Some people buy rundown houses to refurbish them and then sell them at a profit. Singapore offshore player King Heng does the same thing, but with ships.
The Singapore-listed company has just raided the secondhand bargain basement with the acquisition of nine offshore support vessels for the sum of just $9.3m.
The acquisitions were made by 49%-owned indirect subsidiary Ruhm Mazu Sdn Bhd, the company said in a regulatory filing.
The nine vessels consist of one 400-passenger accommodation barge, one special service offshore support vessel, four anchor handling tug supply vessels and three offshore support vessels.
Kim Heng said the acquisition is part of its strategy to pick up ships cheaply and then refurbish them at its two shipyards.
The company said it then decides to either sell them on to a customer for a profit or fix the vessels out to generate charter revenue.
“With the acquisition, the group will be able to position and meet the growing demands from the marine and offshore and the renewables sector,” Kim Heng said.
The Thomas Tan-led company said the acquisitions will be funded by a combination of internal resources and bank borrowings.

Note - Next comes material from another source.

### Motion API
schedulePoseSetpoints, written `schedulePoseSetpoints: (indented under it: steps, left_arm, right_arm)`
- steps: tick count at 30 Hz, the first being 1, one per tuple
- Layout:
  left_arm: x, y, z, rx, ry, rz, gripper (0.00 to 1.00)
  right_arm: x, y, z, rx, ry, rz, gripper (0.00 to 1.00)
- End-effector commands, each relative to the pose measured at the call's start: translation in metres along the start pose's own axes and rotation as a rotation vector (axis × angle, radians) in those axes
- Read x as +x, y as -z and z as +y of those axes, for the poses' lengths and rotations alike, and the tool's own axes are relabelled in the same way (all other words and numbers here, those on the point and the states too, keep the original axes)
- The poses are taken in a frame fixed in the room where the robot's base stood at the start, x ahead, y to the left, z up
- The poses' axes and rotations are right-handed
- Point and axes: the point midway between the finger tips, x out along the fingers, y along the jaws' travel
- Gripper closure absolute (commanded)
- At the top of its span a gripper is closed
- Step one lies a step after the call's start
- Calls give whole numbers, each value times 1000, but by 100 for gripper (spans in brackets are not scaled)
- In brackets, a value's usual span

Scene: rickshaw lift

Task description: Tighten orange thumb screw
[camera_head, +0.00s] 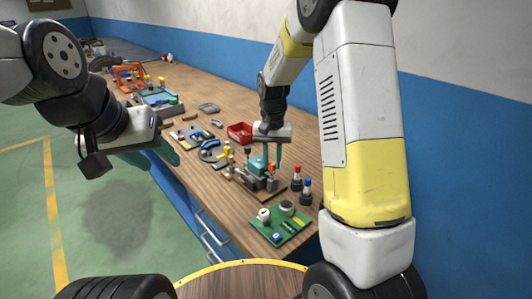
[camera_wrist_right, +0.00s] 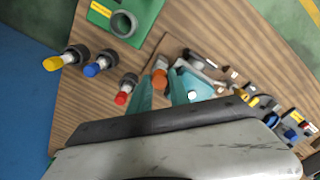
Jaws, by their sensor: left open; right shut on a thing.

Separately, on Friday, the company reported a return to profit for the full-year. This reversed a loss from 12 months ago, despite a weaker performance at its renewable arm.
Kim Heng made a profit of SGD 8.6m ($6.4m) against a net loss of SGD 5.1m 12 months earlier, according to a regulatory filing.
Revenue for the year was up 26% to SGD 79.8m, while costs rose just 10% to SGD 52.1m. The company also booked income from asset disposals of SGD 7.5m.
Most of Kim Heng’s business segments reported year-on-year increases in revenue, with the exception of its renewable energy arm.
Revenue in this segment decreased by SGD 8.1m, or 45%, from SGD 17.9m a year ago, mainly due to fewer contracts secured in the offshore windfarm projects in Taiwan.
Looking ahead, Kim Heng said it was optimistic about the prospects for the offshore segment of its business due to various factors.
“The current situation of a limited supply of available vessels and rigs, coupled with significantly improved demand for such vessels, which is expected to be robust due to a lack of investment in the past several years, translates into greater demand for our services and offshore assets,” the company said.
“Simultaneously, with high oil prices and tight global supply, the move towards renewables continue unabated.
“We are therefore also optimistic with this sector of our business.”